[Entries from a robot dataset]
* * *

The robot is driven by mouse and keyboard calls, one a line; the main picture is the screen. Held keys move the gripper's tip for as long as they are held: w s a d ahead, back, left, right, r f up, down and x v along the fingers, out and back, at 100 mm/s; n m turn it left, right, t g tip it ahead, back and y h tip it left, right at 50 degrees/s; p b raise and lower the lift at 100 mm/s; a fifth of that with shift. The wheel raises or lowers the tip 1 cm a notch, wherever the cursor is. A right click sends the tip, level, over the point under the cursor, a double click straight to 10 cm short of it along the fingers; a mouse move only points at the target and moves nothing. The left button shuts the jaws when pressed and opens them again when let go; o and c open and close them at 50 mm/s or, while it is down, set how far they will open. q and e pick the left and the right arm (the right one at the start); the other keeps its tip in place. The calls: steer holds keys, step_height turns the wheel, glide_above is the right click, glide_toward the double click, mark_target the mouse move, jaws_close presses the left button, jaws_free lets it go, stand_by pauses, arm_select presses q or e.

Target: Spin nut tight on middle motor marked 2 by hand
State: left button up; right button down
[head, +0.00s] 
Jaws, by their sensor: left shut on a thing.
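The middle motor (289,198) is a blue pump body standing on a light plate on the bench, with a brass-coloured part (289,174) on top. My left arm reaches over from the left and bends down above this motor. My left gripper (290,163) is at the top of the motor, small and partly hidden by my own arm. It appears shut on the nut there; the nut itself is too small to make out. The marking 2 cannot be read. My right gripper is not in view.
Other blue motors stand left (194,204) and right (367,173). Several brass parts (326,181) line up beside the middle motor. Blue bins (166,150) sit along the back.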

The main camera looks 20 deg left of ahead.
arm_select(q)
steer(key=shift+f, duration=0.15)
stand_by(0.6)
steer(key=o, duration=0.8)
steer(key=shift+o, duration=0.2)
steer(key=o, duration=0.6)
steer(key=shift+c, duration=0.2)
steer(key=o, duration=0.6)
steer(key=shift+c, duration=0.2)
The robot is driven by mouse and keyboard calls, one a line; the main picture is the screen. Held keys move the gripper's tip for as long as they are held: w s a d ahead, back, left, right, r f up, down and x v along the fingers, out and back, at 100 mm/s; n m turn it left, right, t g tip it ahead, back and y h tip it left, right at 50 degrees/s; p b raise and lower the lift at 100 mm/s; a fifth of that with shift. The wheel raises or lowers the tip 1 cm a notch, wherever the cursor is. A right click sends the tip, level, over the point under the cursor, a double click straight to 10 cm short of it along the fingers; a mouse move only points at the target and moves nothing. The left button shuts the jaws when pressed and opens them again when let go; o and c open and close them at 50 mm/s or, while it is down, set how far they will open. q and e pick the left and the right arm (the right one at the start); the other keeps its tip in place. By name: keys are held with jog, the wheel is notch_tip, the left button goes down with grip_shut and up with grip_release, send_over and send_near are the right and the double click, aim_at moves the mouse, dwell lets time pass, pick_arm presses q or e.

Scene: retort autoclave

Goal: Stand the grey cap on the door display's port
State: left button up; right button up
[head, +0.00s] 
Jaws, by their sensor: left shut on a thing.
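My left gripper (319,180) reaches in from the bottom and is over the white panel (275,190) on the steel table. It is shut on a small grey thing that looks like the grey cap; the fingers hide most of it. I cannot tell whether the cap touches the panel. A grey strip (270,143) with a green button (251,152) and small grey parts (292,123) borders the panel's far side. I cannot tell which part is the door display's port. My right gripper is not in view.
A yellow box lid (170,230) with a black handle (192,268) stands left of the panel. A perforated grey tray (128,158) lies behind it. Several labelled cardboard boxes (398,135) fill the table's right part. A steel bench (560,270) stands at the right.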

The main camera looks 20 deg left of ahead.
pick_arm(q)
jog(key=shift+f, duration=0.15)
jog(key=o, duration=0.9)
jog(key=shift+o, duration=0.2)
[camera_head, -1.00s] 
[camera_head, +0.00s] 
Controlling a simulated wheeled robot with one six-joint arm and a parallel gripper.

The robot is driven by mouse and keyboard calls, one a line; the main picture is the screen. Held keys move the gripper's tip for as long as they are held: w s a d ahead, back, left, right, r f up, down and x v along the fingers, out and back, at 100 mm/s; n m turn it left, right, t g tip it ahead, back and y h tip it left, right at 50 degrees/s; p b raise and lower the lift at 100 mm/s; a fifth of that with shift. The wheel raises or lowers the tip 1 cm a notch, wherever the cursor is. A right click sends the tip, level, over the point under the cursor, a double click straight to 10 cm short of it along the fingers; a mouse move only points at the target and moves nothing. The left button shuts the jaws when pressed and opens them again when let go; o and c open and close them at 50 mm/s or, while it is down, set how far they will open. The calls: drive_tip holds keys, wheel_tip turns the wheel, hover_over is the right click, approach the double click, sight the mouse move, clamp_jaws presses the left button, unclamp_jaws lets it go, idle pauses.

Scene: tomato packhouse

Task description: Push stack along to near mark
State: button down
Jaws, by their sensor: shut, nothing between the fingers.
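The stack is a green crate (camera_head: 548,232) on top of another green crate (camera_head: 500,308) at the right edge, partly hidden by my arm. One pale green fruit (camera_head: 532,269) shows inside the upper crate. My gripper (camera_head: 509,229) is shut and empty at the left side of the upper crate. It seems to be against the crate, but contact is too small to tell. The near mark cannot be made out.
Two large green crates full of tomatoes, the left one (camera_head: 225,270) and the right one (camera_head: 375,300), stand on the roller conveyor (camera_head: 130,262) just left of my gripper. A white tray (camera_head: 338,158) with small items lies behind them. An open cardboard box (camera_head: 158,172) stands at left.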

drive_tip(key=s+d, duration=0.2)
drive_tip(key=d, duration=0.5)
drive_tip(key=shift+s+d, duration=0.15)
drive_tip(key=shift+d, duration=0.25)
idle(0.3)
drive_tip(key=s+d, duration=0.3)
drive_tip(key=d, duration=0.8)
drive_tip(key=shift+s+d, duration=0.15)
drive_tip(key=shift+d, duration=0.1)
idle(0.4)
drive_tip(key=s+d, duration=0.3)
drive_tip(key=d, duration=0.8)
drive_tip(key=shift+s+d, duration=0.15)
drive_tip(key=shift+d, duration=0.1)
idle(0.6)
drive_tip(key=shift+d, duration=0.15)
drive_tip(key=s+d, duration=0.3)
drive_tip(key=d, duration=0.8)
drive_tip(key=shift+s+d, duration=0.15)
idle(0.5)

* * *

→ **PROBLEM REQUIREMENTS**
Repeat all the entries word for word.

→ **TASK RESPONSE**
The robot is driven by mouse and keyboard calls, one a line; the main picture is the screen. Held keys move the gripper's tip for as long as they are held: w s a d ahead, back, left, right, r f up, down and x v along the fingers, out and back, at 100 mm/s; n m turn it left, right, t g tip it ahead, back and y h tip it left, right at 50 degrees/s; p b raise and lower the lift at 100 mm/s; a fifth of that with shift. The wheel raises or lowers the tip 1 cm a notch, wherever the cursor is. A right click sends the tip, level, over the point under the cursor, a double click straight to 10 cm short of it along the fingers; a mouse move only points at the target and moves nothing. The left button shuts the jaws when pressed and opens them again when let go; o and c open and close them at 50 mm/s or, while it is down, set how far they will open. q and e pick the left and the right arm (the right one at the start); the other keeps its tip in place. The calls: steer holds keys, step_height turns the wheel, glide_above is the right click, glide_toward the double click, mark_target the mouse move, jaws_close presses the left button, jaws_free lets it go, stand_by pauses, arm_select presses q or e.

Target: Spin nut tight on middle motor marked 2 by hand
State: left button up; right button down
[head, +0.00s] 
Jaws, by their sensor: left shut on a thing.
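The middle motor (289,198) is a blue pump body standing on a light plate on the bench, with a brass-coloured part (289,174) on top. My left arm reaches over from the left and bends down above this motor. My left gripper (290,163) is at the top of the motor, small and partly hidden by my own arm. It appears shut on the nut there; the nut itself is too small to make out. The marking 2 cannot be read. My right gripper is not in view.
Other blue motors stand left (194,204) and right (367,173). Several brass parts (326,181) line up beside the middle motor. Blue bins (166,150) sit along the back.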

The main camera looks 20 deg left of ahead.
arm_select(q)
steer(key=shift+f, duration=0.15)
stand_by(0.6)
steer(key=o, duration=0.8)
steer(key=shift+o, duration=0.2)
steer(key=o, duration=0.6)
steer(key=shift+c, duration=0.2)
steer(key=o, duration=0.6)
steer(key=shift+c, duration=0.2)
The robot is driven by mouse and keyboard calls, one a line; the main picture is the screen. Held keys move the gripper's tip for as long as they are held: w s a d ahead, back, left, right, r f up, down and x v along the fingers, out and back, at 100 mm/s; n m turn it left, right, t g tip it ahead, back and y h tip it left, right at 50 degrees/s; p b raise and lower the lift at 100 mm/s; a fifth of that with shift. The wheel raises or lowers the tip 1 cm a notch, wherever the cursor is. A right click sends the tip, level, over the point under the cursor, a double click straight to 10 cm short of it along the fingers; a mouse move only points at the target and moves nothing. The left button shuts the jaws when pressed and opens them again when let go; o and c open and close them at 50 mm/s or, while it is down, set how far they will open. q and e pick the left and the right arm (the right one at the start); the other keeps its tip in place. By name: keys are held with jog, the wheel is notch_tip, the left button goes down with grip_shut and up with grip_release, send_over and send_near are the right and the double click, aim_at moves the mouse, dwell lets time pass, pick_arm presses q or e.

Scene: retort autoclave

Goal: Stand the grey cap on the door display's port
State: left button up; right button up
[head, +0.00s] 
Jaws, by their sensor: left shut on a thing.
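My left gripper (319,180) reaches in from the bottom and is over the white panel (275,190) on the steel table. It is shut on a small grey thing that looks like the grey cap; the fingers hide most of it. I cannot tell whether the cap touches the panel. A grey strip (270,143) with a green button (251,152) and small grey parts (292,123) borders the panel's far side. I cannot tell which part is the door display's port. My right gripper is not in view.
A yellow box lid (170,230) with a black handle (192,268) stands left of the panel. A perforated grey tray (128,158) lies behind it. Several labelled cardboard boxes (398,135) fill the table's right part. A steel bench (560,270) stands at the right.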

The main camera looks 20 deg left of ahead.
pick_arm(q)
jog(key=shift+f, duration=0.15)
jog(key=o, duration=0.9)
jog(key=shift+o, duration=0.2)
[camera_head, -1.00s] 
[camera_head, +0.00s] 
Controlling a simulated wheeled robot with one six-joint arm and a parallel gripper.

The robot is driven by mouse and keyboard calls, one a line; the main picture is the screen. Held keys move the gripper's tip for as long as they are held: w s a d ahead, back, left, right, r f up, down and x v along the fingers, out and back, at 100 mm/s; n m turn it left, right, t g tip it ahead, back and y h tip it left, right at 50 degrees/s; p b raise and lower the lift at 100 mm/s; a fifth of that with shift. The wheel raises or lowers the tip 1 cm a notch, wherever the cursor is. A right click sends the tip, level, over the point under the cursor, a double click straight to 10 cm short of it along the fingers; a mouse move only points at the target and moves nothing. The left button shuts the jaws when pressed and opens them again when let go; o and c open and close them at 50 mm/s or, while it is down, set how far they will open. The calls: drive_tip holds keys, wheel_tip turns the wheel, hover_over is the right click, approach the double click, sight the mouse move, clamp_jaws presses the left button, unclamp_jaws lets it go, idle pauses.

Scene: tomato packhouse

Task description: Push stack along to near mark
State: button down
Jaws, by their sensor: shut, nothing between the fingers.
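The stack is a green crate (camera_head: 548,232) on top of another green crate (camera_head: 500,308) at the right edge, partly hidden by my arm. One pale green fruit (camera_head: 532,269) shows inside the upper crate. My gripper (camera_head: 509,229) is shut and empty at the left side of the upper crate. It seems to be against the crate, but contact is too small to tell. The near mark cannot be made out.
Two large green crates full of tomatoes, the left one (camera_head: 225,270) and the right one (camera_head: 375,300), stand on the roller conveyor (camera_head: 130,262) just left of my gripper. A white tray (camera_head: 338,158) with small items lies behind them. An open cardboard box (camera_head: 158,172) stands at left.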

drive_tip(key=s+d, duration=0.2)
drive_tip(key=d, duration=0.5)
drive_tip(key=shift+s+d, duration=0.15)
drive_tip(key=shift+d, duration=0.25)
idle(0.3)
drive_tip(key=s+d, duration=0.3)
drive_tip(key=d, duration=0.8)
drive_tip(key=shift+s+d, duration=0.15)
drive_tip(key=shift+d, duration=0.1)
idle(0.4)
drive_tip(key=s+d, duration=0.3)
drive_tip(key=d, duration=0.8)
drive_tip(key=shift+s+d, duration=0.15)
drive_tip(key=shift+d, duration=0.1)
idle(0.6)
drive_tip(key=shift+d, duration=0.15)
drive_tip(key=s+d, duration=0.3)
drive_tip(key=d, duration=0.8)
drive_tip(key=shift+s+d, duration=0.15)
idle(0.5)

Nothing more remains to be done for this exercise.